Exercise aim
Answer with a single number, the count of lines holding the word "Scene".

Extracted data entries
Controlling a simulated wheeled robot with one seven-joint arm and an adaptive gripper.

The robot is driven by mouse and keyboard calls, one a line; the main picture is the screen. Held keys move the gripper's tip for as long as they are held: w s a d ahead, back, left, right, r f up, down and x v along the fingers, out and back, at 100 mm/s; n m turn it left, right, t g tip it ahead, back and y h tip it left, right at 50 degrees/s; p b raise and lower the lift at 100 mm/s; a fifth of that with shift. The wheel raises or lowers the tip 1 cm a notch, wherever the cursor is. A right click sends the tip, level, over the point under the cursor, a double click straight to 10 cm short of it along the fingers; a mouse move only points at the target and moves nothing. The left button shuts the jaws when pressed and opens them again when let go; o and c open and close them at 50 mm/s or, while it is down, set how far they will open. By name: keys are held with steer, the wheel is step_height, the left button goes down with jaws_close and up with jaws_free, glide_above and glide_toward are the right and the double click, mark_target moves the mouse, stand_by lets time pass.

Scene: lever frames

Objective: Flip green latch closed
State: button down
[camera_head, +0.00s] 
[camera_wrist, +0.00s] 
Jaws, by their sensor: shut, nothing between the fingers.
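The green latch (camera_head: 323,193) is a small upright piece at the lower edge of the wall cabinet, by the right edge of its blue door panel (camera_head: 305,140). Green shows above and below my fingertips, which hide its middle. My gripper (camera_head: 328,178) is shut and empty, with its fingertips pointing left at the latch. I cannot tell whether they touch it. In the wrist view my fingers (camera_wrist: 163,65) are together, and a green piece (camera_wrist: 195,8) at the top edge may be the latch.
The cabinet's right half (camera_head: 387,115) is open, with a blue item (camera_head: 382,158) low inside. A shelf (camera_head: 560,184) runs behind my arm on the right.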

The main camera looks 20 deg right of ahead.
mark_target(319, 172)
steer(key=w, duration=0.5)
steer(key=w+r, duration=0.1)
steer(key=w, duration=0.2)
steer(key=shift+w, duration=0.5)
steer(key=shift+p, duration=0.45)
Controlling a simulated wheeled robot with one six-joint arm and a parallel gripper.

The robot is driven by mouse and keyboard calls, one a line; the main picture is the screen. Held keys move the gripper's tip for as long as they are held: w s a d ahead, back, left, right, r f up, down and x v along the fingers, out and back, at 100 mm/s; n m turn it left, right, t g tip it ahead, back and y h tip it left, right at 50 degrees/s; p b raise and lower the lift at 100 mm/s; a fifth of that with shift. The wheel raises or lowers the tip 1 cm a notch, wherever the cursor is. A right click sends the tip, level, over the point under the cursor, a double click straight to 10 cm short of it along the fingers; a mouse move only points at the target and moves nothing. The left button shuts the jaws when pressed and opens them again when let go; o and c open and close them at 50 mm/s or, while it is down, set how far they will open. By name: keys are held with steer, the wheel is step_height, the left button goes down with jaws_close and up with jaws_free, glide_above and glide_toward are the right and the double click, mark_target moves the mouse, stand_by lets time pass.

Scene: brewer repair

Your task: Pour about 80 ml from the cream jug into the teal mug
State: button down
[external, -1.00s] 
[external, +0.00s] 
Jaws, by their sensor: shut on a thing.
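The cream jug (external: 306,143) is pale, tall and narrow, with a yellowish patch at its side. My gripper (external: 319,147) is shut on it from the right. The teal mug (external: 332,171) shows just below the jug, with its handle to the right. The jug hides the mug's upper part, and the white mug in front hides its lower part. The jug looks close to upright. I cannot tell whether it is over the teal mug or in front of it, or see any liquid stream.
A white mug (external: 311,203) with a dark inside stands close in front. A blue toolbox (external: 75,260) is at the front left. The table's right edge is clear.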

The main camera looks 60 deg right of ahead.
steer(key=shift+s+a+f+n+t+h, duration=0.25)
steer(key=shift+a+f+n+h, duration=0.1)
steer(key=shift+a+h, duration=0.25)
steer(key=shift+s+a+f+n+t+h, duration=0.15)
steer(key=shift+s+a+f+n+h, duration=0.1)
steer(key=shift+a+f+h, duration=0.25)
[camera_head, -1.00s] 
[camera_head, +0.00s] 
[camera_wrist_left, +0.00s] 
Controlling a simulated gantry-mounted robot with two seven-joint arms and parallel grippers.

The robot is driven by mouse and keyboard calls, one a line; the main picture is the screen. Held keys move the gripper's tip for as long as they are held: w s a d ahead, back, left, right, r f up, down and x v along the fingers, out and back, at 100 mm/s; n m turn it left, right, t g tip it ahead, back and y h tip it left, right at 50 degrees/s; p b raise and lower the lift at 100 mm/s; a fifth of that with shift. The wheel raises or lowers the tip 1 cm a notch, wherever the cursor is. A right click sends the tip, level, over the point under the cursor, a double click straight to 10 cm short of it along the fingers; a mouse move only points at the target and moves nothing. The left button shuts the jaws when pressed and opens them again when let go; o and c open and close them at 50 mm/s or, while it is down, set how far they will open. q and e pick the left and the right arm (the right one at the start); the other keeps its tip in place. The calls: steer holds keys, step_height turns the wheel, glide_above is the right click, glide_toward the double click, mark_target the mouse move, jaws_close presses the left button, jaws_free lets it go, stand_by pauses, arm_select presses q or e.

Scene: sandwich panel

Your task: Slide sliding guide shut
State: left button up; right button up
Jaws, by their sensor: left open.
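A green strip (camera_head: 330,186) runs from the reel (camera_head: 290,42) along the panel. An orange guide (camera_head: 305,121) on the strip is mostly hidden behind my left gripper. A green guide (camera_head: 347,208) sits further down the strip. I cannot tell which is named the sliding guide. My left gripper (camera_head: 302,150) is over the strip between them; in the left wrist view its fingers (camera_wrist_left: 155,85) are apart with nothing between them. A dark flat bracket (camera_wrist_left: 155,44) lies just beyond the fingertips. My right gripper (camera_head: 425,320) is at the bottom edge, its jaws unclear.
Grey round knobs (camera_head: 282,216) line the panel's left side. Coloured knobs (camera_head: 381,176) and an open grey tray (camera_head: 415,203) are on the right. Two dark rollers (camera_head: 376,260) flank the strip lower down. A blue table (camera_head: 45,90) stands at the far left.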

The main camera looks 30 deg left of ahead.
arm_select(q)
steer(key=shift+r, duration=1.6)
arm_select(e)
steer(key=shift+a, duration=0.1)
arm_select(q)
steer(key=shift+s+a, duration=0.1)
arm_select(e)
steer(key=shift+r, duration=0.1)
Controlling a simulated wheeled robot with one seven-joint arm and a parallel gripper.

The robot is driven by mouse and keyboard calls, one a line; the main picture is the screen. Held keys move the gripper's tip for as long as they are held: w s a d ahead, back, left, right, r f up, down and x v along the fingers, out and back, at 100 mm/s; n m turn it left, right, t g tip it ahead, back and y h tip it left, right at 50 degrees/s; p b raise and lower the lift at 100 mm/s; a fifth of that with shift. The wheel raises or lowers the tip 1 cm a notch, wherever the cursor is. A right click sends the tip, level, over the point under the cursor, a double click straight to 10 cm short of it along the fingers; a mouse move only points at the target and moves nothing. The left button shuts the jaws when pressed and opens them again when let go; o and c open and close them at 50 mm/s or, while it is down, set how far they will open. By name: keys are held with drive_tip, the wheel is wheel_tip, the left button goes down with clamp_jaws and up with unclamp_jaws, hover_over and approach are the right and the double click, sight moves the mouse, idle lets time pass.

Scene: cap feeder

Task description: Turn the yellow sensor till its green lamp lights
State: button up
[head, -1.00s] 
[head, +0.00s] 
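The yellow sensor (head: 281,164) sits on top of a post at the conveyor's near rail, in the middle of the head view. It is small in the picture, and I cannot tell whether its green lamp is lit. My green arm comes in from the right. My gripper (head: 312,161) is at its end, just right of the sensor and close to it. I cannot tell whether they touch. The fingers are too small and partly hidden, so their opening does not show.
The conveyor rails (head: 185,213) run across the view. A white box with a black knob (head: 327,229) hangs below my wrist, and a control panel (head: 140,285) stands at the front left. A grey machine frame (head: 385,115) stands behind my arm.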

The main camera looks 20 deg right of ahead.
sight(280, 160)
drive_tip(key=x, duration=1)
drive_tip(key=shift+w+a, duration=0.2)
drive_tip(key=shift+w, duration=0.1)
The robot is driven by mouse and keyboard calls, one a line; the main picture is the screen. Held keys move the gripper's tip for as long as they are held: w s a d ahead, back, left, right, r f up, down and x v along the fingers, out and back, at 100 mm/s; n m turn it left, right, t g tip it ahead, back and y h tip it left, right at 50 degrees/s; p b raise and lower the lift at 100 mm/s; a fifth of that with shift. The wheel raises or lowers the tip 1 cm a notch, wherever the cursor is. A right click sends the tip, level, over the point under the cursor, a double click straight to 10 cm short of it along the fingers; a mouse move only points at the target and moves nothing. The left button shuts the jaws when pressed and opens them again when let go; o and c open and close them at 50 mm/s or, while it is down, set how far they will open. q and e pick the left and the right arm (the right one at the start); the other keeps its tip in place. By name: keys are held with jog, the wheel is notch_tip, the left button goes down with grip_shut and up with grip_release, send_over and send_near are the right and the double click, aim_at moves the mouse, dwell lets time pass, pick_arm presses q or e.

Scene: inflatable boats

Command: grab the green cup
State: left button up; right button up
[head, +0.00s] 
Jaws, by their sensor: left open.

Result of this task
5